Mr. K.P. Bhatnagar, the learned counsel for the assessee, also proceeds on the basis that it is a revenue receipt as profits and gains of business or profession and urges that the directions were rightly given by the Tribunal. Reference is then invited to cl. 7 of the agreement, the application of the assessee and the company under Order 23, r. 3 of the CPC to urge that the payment of Rs. 98,000 received under the compromise was partly adjudication of rights in the relevant previous year for the amount due, partly for settlement of the disputes and partly the creation of a right to the payment of the amount which is a substitute for profits likely to arise to the assessee (in the future) if the contract had run its normal course.
We may recall certain facts. Clause 7 of the agreement dated April 27, 1955, provides as to when the income would accrue to the assessee. It arises on the sale of any plot at a net price above Rs. 10 per sq. yard and on full realisation of the value of the plot. The company is to pay half of the amount in excess of the price of Rs. 10 per sq. yard. Under the agreement between the assessee and the company, profits and gains accrue to the assessee on effecting the sales. The amount may not have been received by the assessee. The receipt is in no sense the sole test of chargeability under the Act. It could be brought to tax on the mercantile system of accounting adopted by the assessee.
The ITO, in his order, noticed that up to April, 1956, the assessee worked unobstructed and he drew Rs. 38,940 from the company as his remuneration. The ITO also observed that although the final payment payable to the assessee was not determined, but the drawing of Rs. 38,940 was almost equal to his remuneration due on a rough basis, i.e., to say they were in nature of advance for remuneration and thus taxable in the asst. yr. 1956-57 and would be taxed in that year. Thus, even the ITO had considered the remuneration of Rs. 38,940 as having accrued to the assessee in the asst. yr. 1956-57. There was no settlement of accounts and the calculated profits would not have been received by the assessee. It shows that the assessee's accounts are kept on accrual basis. The income is being taxed as having accrued or earned by the assessee in the asst. yr. 1956-57. The choice of the method of accounting lies with the assessee. Even for the first year the method of accounting would be deemed to have been employed if the same is shown to have been regularly employed in the subsequent years. The ITO does not say that the method of accounting of the assessee is on cash basis. The assessee then in the plaint of suit of August 27, 1956, claimed that large amounts due to him aggregating to over Rs. 55,000 had not been paid by the company. The profits had accrued or arisen even though not paid to the assessee. They are claimed irrespective of the receipt. The assessee was still duly discharging his duties under the agreement as mentioned in the plaint though not receiving any amount.

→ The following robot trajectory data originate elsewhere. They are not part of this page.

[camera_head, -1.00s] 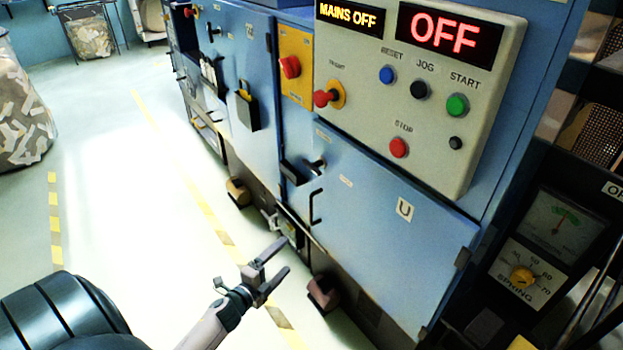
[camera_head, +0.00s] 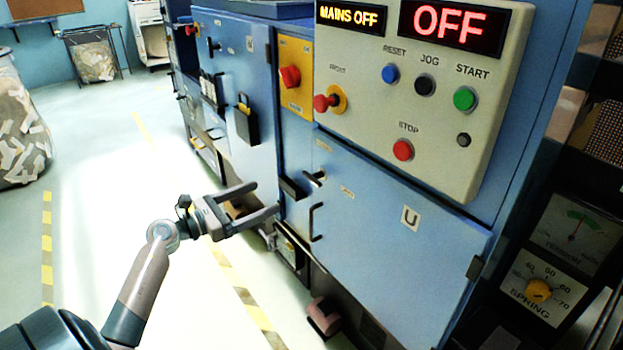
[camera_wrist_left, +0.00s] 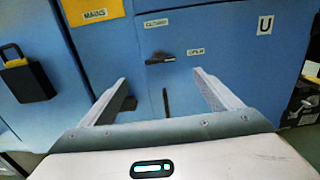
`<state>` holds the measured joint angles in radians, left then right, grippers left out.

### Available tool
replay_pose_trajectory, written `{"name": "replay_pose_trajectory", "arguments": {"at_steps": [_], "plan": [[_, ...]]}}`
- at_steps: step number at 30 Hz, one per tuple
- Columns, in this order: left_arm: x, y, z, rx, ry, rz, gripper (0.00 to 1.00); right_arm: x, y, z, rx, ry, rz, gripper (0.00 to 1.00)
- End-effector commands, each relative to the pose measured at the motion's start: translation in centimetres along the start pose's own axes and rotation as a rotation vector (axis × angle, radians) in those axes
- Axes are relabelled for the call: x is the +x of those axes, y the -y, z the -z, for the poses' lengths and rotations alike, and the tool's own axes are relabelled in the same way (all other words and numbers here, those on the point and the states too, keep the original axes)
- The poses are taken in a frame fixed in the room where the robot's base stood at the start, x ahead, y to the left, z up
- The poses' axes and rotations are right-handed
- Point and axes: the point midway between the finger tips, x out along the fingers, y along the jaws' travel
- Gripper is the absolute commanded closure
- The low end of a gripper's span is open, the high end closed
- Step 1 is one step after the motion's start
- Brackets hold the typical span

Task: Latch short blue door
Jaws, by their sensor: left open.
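The short blue door (camera_head: 385,230), marked U, sits under the grey control panel and looks flush with its frame. It also fills the middle of the left wrist view (camera_wrist_left: 225,60). Its dark latch handle (camera_head: 314,179) is near the upper left corner and shows ahead in the left wrist view (camera_wrist_left: 160,58). A black pull bar (camera_head: 315,222) is below it. My left gripper (camera_head: 266,198) is open and empty, just left of the door's latch edge, with its fingers pointing at the cabinet. My right gripper is not in view.
A dark block (camera_head: 292,187) juts from the cabinet left of the latch. The control panel (camera_head: 420,90) with buttons overhangs the door. A black padlock (camera_head: 246,120) hangs on the taller door to the left. The floor (camera_head: 90,200) on the left is clear.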

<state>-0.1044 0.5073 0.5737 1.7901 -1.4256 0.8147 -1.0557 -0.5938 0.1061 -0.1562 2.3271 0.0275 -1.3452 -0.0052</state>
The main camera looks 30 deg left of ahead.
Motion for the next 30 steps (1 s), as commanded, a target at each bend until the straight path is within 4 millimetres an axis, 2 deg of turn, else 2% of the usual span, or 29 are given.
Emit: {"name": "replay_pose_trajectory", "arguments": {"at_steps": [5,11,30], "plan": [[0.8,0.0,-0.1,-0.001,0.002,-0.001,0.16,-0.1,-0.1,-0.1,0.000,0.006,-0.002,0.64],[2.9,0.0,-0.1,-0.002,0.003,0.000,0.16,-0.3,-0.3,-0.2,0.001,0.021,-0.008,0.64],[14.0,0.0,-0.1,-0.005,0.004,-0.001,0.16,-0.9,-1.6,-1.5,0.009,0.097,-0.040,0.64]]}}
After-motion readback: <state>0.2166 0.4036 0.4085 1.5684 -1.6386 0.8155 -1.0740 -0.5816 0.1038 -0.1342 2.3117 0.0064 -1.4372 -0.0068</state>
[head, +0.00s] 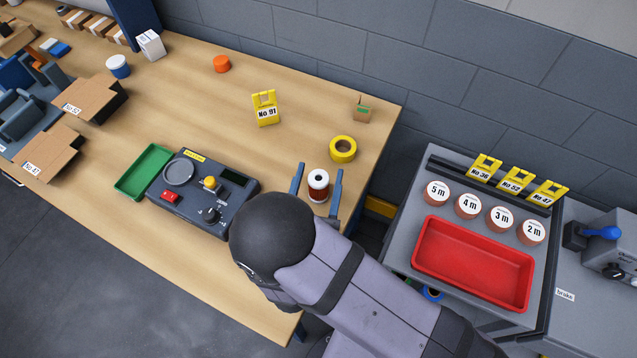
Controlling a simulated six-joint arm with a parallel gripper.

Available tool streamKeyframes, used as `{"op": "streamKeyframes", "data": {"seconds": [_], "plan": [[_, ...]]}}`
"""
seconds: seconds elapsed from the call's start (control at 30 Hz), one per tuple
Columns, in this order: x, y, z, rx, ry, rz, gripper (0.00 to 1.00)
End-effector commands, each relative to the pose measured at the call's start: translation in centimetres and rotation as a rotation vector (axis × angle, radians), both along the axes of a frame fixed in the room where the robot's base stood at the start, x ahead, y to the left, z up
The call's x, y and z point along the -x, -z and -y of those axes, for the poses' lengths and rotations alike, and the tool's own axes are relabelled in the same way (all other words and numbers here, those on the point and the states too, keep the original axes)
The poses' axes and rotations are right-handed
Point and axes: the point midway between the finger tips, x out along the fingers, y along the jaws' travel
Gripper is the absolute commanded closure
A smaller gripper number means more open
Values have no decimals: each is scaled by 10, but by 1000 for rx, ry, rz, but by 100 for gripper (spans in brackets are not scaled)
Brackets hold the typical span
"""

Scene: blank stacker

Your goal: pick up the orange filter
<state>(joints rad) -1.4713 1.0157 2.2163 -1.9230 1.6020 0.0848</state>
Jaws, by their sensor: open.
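A small orange round piece (221,64), the only plainly orange thing loose on the bench, lies near the back of the wooden bench (190,110). I take it for the orange filter, but it is too small to be sure. My gripper (318,170) is open, far to the right and front of it. Its two blue fingers stand on either side of a white-topped spool (318,181) with a dark reddish band. I cannot tell whether they touch the spool.
A yellow tape roll (342,149), a yellow No 91 sign (266,110) and a small carton (363,108) stand nearby. A control box (200,190) and green tray (144,170) lie to the left. A red tray (473,262) is on the right-hand table.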

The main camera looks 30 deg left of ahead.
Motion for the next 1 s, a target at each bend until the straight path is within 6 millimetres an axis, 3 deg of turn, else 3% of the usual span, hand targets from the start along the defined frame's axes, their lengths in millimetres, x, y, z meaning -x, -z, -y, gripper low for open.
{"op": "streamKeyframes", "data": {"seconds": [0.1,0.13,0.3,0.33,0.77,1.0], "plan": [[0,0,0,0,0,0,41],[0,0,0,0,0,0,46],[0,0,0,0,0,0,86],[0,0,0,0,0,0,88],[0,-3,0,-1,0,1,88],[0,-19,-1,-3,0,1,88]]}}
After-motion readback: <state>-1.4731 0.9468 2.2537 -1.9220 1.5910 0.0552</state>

Thus, there was no cessation of accrual to the assessee of the profits or gains arising out of the agreement.
The application for compromise records the terms of the compromise. It mentions the receipt by the assessee of amounts towards his remuneration in terms of cl. 7 of the agreement dated April 27, 1955, and other debits made in the personal account of the assessee. This had already fallen due. The assessee was paid a sum of Rs. 1,00,000 and on the payment of the said amount the entire claim of the assessee against the company stood satisfied and adjusted. This satisfaction and adjustment of the claim of the assessee was partly towards the amount of Rs. 55,000 claimed as due to the assessee on the date of institution of the suit, partly for the profits or gains accruing or arising after the date of institution of the suit up to the date of the compromise, and partly for the loss of profits which the assessee would have earned had the agreement run its full term. The amount paid for profits likely to arise to the assessee if the contract had run its normal course has certainly accrued to the assessee on the recording of the compromise and in the relevant previous year. The other payment is towards adjudication of rights of the amount accrued due in the earlier years. The directions, as reproduced above, were thus rightly given by the Tribunal in the facts and circumstances of this case.
The reference is answered against the Department and in favour of the assessee with no order as to costs.